Review:
`I very much admired the pace of the story, the changes of place and time and the echoes and repetitions - things lost and found, and meetings and partings . . . I enjoyed it very much, and thought it was even more successful than The Anniversary in keeping the reader's interest and sympathy to the very last page.' -- PENELOPE FITZGERALD
`Pity, remorse and embarrassment are common reactions in sensitive Western Europeans who visit the countries which used to be cut off by the Iron Curtain. How lucky we were in comparison to the deprived and oppressed people who emerged into a kind of freedom so few years ago. What a weight of terrible history bears down on those who live in the lands of concentration camps and communism. Did we deserve our good fortune, or must we take responsibility for failing to rescue Hungary in 1956 and Czechoslovakia in 1968? Ann Swinfen has used all these complicated emotions in a novel with parallel strands of place (Hungary and provincial England) and of periods (wartime, revolution and the present-day)...I enjoyed this serious, scrupulous novel, especially the informative Hungarian sections...a novel of character...[and] a suspense story in which present and past mysteries are gradually explained.' -- JESSICA MANN, SUNDAY TELEGRAPH
`An original and compelling novel from the author of the highly praised The Anniversary.' -- PUBLISHING NEWS
`I read and enjoyed Ann Swinfen's first novel, The Anniversary, and was delighted when this new one [The Travellers] arrived. And I wasn't disappointed, for here is another absorbing, deftly interwoven story which keeps the reader intrigued and interested from beginning to end...Swinfen is a skilled writer, creating living, breathing characters that leap off the page. A highly satisfying read.'
--SANDRA DYSON, HULL DAILY MAIL
About the Author:
THE AUTHOR Ann Swinfen spent her childhood partly in England and partly on the east coast of America. She read Classics and Mathematics at Oxford, where she married a fellow undergraduate, the historian David Swinfen. While bringing up their five children and studying for an MSc in Mathematics and a BA and PhD in English Literature, she had a variety of jobs, including university lecturer, translator, freelance journalist and software designer. She served for nine years on the governing council of the Open University and for five years worked as a manager and editor in the technical author division of an international computer company, but gave up her full-time job to concentrate on her writing, while continuing part-time university teaching. In 1995 she founded Dundee Book Events, a voluntary organisation promoting books and authors to the general public. Her first three novels, The Anniversary, The Travellers, and A Running Tide, all with a contemporary setting but also historical resonance, were published by Random House, with translations into Dutch and German. Her fourth novel, The Testament of Mariam, marked something of a departure. Set in the first century, it recounts, from an unusual perspective, one of the most famous and yet ambiguous stories in human history. At the same time it explores life under a foreign occupying force, in lands still torn by conflict to this day.

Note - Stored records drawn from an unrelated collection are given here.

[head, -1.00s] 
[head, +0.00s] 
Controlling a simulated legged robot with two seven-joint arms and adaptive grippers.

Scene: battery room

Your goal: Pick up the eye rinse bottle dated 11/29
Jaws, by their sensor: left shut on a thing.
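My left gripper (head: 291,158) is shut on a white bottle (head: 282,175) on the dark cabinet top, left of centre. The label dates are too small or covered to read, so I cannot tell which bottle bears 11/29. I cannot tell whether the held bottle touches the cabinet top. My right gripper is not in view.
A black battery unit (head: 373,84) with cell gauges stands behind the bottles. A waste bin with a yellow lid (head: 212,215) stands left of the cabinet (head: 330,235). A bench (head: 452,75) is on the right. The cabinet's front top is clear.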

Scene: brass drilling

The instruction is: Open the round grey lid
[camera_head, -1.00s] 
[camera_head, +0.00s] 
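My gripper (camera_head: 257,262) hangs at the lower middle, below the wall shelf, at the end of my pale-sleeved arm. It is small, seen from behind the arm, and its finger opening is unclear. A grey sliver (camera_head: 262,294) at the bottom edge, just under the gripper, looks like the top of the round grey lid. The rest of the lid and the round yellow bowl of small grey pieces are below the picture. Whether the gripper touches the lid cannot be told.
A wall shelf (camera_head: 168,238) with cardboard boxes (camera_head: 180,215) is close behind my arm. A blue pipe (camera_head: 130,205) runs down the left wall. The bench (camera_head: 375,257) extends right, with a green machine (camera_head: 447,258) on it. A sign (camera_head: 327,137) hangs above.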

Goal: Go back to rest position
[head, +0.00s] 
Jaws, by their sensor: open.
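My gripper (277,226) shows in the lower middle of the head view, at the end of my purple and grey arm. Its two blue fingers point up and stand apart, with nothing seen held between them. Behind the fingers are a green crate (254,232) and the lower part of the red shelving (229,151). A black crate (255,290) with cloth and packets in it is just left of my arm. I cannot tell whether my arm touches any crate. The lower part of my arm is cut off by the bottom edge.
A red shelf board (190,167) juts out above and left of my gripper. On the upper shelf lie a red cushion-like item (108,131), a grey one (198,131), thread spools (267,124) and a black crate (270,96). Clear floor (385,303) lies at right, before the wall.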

Her latest novel, Flood, is set in the fenlands of East Anglia during the seventeenth century, where the local people fought desperately to save their land from greedy and unscrupulous speculators. Currently she is working on a series set in late sixteenth century London, featuring a young Marrano physician who is recruited as a code-breaker and spy in Walsingham’s secret service. The first book in the series is The Secret World of Christoval Alvarez. She now lives on the northeast coast of Scotland, with her husband (formerly vice-principal of the University of Dundee), a cocker spaniel and two Maine Coon cats.